WRITTEN REQUEST> Looking at the data below, count the lines that contain the string "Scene". Write only the total.
━━━━━━━━
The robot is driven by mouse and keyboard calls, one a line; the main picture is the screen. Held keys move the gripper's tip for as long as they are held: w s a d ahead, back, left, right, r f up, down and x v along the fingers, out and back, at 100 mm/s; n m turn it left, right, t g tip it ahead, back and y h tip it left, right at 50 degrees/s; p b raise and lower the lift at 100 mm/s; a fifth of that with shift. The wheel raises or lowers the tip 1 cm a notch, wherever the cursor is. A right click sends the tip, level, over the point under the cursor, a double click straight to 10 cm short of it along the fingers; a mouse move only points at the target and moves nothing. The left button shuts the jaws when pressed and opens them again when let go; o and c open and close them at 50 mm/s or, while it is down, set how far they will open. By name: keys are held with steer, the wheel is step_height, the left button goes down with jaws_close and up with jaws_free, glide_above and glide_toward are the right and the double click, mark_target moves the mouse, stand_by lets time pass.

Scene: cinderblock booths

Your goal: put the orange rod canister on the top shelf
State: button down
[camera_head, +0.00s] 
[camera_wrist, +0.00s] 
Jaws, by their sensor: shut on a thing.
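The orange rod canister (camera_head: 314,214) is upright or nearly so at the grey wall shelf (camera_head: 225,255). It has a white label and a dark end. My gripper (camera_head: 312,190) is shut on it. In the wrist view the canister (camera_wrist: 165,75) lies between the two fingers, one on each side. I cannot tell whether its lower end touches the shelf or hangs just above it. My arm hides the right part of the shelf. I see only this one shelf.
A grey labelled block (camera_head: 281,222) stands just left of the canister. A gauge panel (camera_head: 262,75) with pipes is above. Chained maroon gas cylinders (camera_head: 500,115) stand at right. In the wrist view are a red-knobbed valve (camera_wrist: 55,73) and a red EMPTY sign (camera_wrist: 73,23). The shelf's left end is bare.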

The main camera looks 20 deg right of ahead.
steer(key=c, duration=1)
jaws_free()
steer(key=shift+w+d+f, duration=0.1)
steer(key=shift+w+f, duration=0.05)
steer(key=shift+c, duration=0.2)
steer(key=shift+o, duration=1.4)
━━━━━━━━
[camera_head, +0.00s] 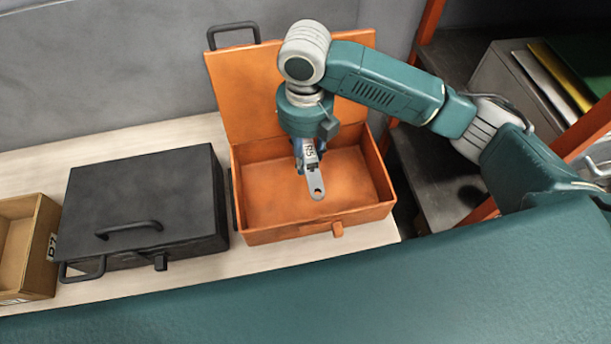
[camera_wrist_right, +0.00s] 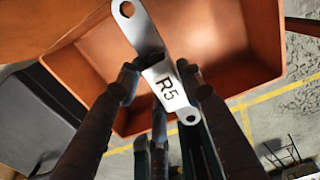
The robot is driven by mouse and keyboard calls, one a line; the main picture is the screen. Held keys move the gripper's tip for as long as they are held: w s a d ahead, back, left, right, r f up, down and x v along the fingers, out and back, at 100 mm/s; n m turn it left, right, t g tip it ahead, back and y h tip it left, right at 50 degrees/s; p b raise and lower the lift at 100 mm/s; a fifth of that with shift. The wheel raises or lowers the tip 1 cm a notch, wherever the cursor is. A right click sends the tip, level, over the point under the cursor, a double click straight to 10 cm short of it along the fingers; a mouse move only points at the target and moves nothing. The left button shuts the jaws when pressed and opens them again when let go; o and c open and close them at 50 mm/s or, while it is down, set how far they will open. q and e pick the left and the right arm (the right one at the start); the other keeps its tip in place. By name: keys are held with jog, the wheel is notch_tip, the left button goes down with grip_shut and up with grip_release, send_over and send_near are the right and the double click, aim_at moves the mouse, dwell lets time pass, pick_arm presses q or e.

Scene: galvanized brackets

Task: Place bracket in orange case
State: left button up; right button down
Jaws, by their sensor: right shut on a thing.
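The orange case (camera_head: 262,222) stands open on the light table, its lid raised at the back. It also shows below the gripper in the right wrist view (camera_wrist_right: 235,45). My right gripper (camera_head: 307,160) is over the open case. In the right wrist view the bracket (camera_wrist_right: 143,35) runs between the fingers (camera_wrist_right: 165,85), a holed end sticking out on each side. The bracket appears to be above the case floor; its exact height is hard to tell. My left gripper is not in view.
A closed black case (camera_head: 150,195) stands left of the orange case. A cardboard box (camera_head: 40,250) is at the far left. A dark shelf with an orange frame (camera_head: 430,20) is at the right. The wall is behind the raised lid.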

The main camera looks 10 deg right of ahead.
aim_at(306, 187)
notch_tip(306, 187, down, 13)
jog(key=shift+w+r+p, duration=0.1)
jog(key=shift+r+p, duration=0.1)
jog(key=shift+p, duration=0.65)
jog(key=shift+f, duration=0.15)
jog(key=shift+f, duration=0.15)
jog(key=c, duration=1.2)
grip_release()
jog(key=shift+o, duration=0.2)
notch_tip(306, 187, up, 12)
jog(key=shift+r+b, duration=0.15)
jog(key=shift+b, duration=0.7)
━━━━━━━━
EXERCISE RESULT> 2